Who else would be so accepting of a less-than-perfect tree, than those who toil the earth and endure years of botanical triumphs and failures? It can take a lot of time and effort to cultivate anything over 5 feet tall. Perhaps that’s why it becomes almost an obsession for me to keep my tree watered once it comes into the house. My guess is it’s a combination of my guilt for cutting down a perfectly good tree and my compulsion to keep every plant alive.
This year the feeling is hitting me stronger than usual, since we’re sporting a 13-foot Fraser fir in our living room. With family coming out from Ohio, we wanted to do it up big. Mission accomplished. This thing is huge. There’s only about an inch of room to spare in our beefy Bowling’s Last Stand. The stand has been a tank (dubbed “the last Christmas tree stand you’ll ever need to buy”) over the years.
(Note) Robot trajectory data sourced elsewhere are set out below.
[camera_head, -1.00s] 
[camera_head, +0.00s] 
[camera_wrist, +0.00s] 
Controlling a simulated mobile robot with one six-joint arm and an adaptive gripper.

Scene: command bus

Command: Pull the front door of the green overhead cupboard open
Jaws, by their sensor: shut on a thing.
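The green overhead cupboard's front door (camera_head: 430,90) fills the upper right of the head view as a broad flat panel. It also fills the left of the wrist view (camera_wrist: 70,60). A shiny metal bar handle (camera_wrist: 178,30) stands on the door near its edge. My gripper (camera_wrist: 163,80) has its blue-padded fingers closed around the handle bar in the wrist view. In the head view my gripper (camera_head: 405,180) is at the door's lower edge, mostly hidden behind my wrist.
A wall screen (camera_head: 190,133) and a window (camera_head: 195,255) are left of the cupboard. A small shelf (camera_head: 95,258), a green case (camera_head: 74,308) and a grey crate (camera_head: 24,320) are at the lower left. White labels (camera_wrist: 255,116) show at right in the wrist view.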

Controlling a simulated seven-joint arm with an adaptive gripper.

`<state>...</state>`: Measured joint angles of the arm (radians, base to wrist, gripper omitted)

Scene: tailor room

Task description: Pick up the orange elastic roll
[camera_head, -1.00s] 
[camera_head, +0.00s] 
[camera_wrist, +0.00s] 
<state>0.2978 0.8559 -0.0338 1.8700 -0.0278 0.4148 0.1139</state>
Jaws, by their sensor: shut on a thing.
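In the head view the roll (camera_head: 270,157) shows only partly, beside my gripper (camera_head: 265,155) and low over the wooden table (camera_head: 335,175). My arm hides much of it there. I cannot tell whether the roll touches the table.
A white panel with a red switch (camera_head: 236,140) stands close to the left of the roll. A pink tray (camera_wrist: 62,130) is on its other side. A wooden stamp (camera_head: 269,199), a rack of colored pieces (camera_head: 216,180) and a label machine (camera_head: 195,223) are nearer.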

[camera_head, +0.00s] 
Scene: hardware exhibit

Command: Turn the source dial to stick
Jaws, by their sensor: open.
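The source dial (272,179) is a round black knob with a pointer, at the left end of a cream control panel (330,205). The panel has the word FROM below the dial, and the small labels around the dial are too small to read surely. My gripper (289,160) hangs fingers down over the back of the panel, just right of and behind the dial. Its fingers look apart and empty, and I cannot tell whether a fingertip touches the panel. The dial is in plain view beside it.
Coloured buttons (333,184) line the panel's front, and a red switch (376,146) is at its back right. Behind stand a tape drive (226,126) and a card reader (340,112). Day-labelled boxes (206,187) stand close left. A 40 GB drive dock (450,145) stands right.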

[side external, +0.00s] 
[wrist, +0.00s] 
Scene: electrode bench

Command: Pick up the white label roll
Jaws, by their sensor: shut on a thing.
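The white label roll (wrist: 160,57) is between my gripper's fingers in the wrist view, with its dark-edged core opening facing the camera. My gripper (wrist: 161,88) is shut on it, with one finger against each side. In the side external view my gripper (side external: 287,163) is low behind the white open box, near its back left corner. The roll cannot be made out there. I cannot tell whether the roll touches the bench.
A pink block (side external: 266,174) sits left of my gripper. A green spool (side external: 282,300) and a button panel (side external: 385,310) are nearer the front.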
So far, it’s holding up the tree just fine, but we just can’t seem to keep it filled with enough water.
The first night home, I must of crawled under our ginormous fir two or three times to quench its thirst-knocking down ornaments along the way and resurfacing with a fresh coating of sap and needles down the back of my shirt. By the second night, my husband had set up a clever self-watering system. The tree now siphons water to its stand through a hose that is sunk into a plastic dishpan basin that we fill with water (once a day now). It’s not pretty, but, like most gardeners, I couldn’t care less; it’s getting the job done. If my family (or Martha Stewart) doesn’t like it, heck with them. I think it’s the most beautiful tree in the world.